**Task prompt**. Find the word "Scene" in the data. Return every line where it appears.

***

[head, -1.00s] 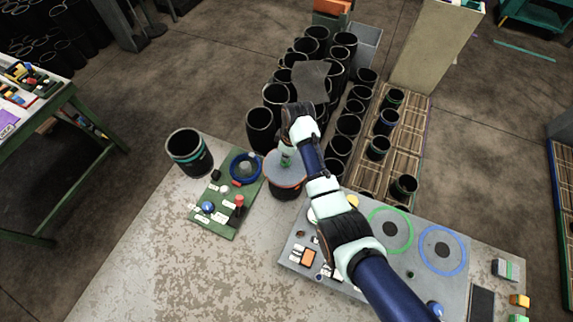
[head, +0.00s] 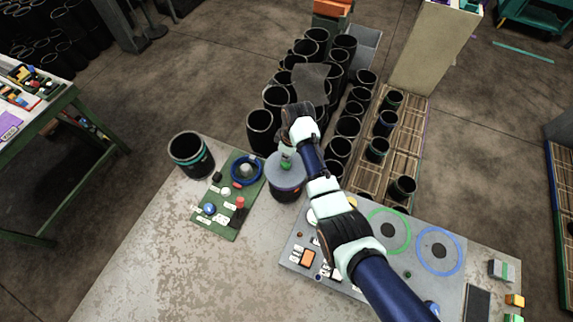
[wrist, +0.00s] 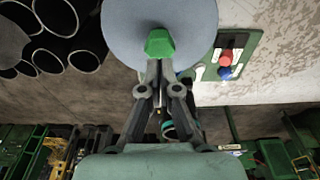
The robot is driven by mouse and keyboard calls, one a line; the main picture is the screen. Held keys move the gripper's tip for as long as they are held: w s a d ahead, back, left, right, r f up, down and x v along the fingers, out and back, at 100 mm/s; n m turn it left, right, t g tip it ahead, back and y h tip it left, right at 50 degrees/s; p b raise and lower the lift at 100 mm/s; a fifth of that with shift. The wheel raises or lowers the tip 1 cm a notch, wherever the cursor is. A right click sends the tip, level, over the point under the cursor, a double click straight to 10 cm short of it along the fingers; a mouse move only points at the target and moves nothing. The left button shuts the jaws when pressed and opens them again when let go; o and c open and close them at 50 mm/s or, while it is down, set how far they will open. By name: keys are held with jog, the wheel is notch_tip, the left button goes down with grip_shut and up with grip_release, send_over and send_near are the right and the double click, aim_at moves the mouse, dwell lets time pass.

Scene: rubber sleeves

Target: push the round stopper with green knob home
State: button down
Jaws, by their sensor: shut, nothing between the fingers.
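The round stopper (head: 278,175) is a grey disc with a green knob (head: 286,164) at its middle. It lies level over the mouth of a black sleeve (head: 287,192) standing on the table; no gap shows between them, though the far side is hidden. The wrist view shows the stopper's disc (wrist: 125,25) and its green knob (wrist: 159,42) close up. My gripper (wrist: 158,62) is shut and empty, its fingertips right at the knob. Whether they touch it I cannot tell.
A green board (head: 215,222) with small parts and a blue ring lies left of the sleeve. An open black sleeve (head: 190,155) stands at the table's left edge. A grey panel (head: 368,205) with coloured rings lies right. Black sleeves crowd behind.

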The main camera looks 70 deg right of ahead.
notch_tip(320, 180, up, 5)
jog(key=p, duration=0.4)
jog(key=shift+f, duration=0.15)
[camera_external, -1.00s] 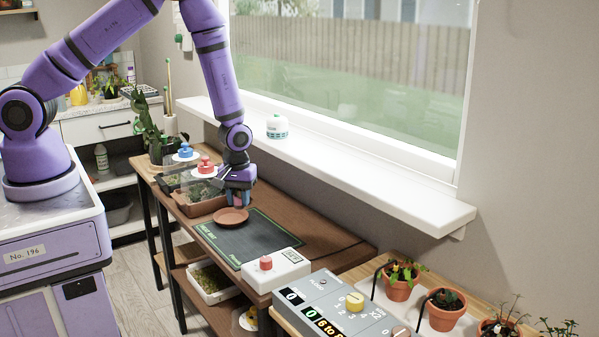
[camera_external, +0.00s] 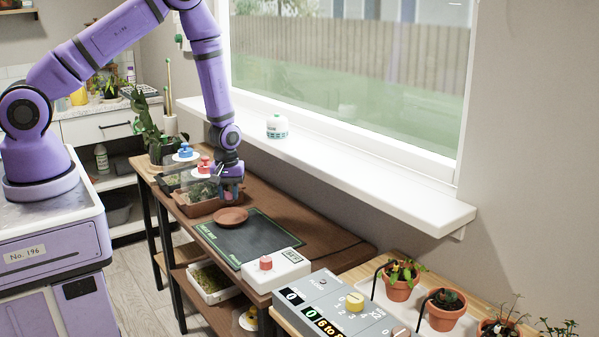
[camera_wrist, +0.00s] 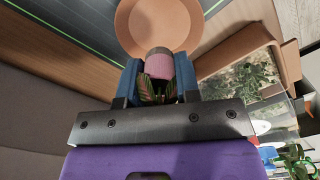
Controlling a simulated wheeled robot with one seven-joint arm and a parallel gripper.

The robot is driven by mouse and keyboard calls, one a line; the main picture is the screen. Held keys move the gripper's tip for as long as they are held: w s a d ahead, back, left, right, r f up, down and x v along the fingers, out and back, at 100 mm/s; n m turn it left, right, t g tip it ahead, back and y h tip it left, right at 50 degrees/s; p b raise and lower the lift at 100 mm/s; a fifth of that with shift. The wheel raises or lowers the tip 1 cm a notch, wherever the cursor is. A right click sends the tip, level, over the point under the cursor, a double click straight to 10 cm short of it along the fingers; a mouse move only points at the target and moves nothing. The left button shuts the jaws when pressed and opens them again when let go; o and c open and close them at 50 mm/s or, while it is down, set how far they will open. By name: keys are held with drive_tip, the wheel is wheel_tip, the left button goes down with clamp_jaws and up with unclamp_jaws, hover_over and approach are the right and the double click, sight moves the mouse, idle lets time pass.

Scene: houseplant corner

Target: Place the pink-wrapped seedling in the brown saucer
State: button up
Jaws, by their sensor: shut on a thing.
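My gripper (camera_wrist: 160,85) is shut on the pink-wrapped seedling (camera_wrist: 159,66). In the wrist view its pink wrap and dark round end sit between the blue fingers, with striped leaves back toward the palm. The brown saucer (camera_wrist: 135,20) shows just beyond the seedling, which overlaps its edge in that view. In the external view my gripper (camera_external: 230,188) is above the back edge of the saucer (camera_external: 232,213), and the seedling is mostly hidden by the fingers. The saucer looks empty and lies at the end of the dark green mat.
A brown planter tray (camera_external: 199,207) with seedlings and a clear lid stands left of the saucer. The windowsill (camera_external: 350,180) runs along the right.

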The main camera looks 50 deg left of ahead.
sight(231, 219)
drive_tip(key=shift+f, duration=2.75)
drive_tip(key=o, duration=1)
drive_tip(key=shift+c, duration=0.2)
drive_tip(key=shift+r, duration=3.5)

***

**Written response**.
Scene: rubber sleeves
Scene: houseplant corner

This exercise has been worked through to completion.